You dibbed four minutes early! You must be penalized. Your penalty, which is randomly 
made up each turn based on whatever drunken concept of "integration" I can think of in 
two minutes: choose one scholar, besides yourself, who played last turn. That scholar 
will write one sentence for you, and you must use that sentence in your entry, 
somewhere. Cop-outs ("and the mystic and mysterious message of EGGPLANT was scrawled 
on his foot") are frowned upon. Fun!

10:41, 15 Dec 2004 (EST) [User:DrAckroyd|Dr. H. L. Ackroyd]]:

Darn! I didn't look to see the timestamp of the sig, I just glanced at my clock (which 
was obviously a few minutes early) then headed to straight to bed.  I'll nominate Dr. 
Crank as my "punisher" for this round.  And thanks a whole lot. I mean it.  really.

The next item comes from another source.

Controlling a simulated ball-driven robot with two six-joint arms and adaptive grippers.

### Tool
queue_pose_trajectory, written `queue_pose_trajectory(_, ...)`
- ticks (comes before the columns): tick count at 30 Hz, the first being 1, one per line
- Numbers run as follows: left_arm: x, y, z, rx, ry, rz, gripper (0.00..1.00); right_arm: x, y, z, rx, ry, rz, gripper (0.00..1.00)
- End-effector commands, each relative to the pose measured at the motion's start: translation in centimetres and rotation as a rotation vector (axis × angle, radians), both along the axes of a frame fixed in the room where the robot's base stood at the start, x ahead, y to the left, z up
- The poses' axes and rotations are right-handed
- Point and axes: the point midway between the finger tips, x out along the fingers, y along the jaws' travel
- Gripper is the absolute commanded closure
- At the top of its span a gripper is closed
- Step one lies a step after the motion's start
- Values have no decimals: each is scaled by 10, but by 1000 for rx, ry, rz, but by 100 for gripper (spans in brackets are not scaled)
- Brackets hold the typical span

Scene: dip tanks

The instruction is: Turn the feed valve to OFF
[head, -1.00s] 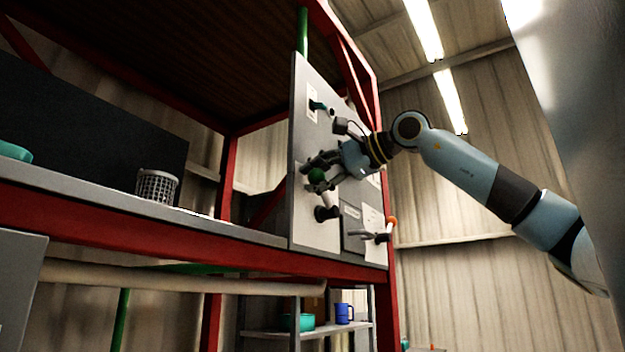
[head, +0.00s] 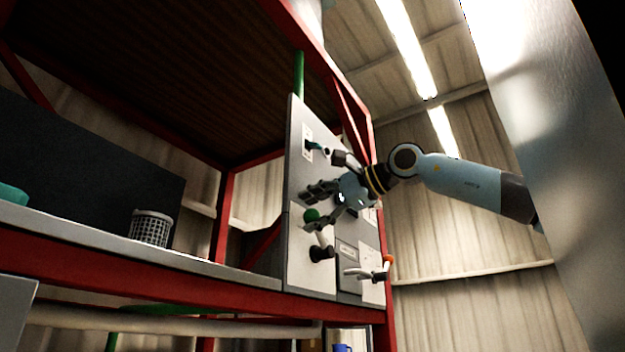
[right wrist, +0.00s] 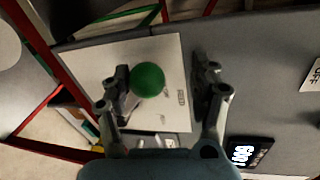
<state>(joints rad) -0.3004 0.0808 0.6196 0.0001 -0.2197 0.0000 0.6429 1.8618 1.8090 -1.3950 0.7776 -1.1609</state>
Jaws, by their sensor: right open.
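A lever with a green ball knob (head: 311,215) stands up from a black pivot (head: 321,253) on a white plate of the grey upright panel (head: 298,150). I cannot read from the frames which valve this lever is. My right gripper (head: 315,207) is open at the knob, its fingers above and below it in the head view. In the right wrist view the green knob (right wrist: 147,80) lies between the open fingers (right wrist: 163,78), nearer the left one. I cannot tell whether they touch. My left gripper is not in view.
A teal handle (head: 316,146) is above on the panel, and an orange-tipped lever (head: 388,261) is lower right. Part of a label reading OFF (right wrist: 314,75) and a lit display (right wrist: 245,153) show in the wrist view. A mesh basket (head: 151,228) stands on the bench (head: 70,241).

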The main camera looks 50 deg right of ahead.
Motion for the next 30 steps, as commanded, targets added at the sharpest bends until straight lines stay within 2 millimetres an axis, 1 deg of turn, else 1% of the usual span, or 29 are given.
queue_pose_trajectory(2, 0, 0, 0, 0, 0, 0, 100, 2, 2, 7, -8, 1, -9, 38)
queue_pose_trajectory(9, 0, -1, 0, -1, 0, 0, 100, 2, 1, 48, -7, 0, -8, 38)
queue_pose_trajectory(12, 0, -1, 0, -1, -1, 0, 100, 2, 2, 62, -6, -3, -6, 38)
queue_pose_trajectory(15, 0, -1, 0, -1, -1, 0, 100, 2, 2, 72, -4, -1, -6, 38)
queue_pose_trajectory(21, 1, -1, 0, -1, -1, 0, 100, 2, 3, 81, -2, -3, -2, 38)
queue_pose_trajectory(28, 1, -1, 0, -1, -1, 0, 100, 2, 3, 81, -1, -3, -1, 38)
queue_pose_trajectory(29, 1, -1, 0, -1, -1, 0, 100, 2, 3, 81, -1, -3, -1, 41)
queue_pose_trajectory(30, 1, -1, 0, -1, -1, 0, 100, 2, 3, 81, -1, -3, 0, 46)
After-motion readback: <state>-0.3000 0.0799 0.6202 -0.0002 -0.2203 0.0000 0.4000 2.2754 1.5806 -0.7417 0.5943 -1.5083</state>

23:06, 15 Dec 2004 (EST) Doctor Phineas Crank:

Indeed, having a Mute Chukarandos chewing on your ankle is rather worse than getting 
divorced and finding out that your future ex-wife had genital warts after all, but only 
just barely. Punishment contribution from Doctor Phineas Crank

10:30, 16 Dec 2004 (EST) Dr. H. L. Ackroyd:

Nothing like taking it easy on a fellow is there? Thanks, Doc. Glad to hear the warts 
are clearing up.

13:26, 16 Dec 2004 (EST) Doctor Phineas Crank:

Well, it was supposed to be a punishment, after all.  The sentence, that is.  The warts 
are just the gift that keeps on giving!

19:08, 16 Dec 2004 (EST) Dr. H. L. Ackroyd:

I'm curious, having been sentenced, do I now get an appeal?

16:02, 17 Dec 2004 (EST) Jcowan:

Of course you do.  Your appeal is denied.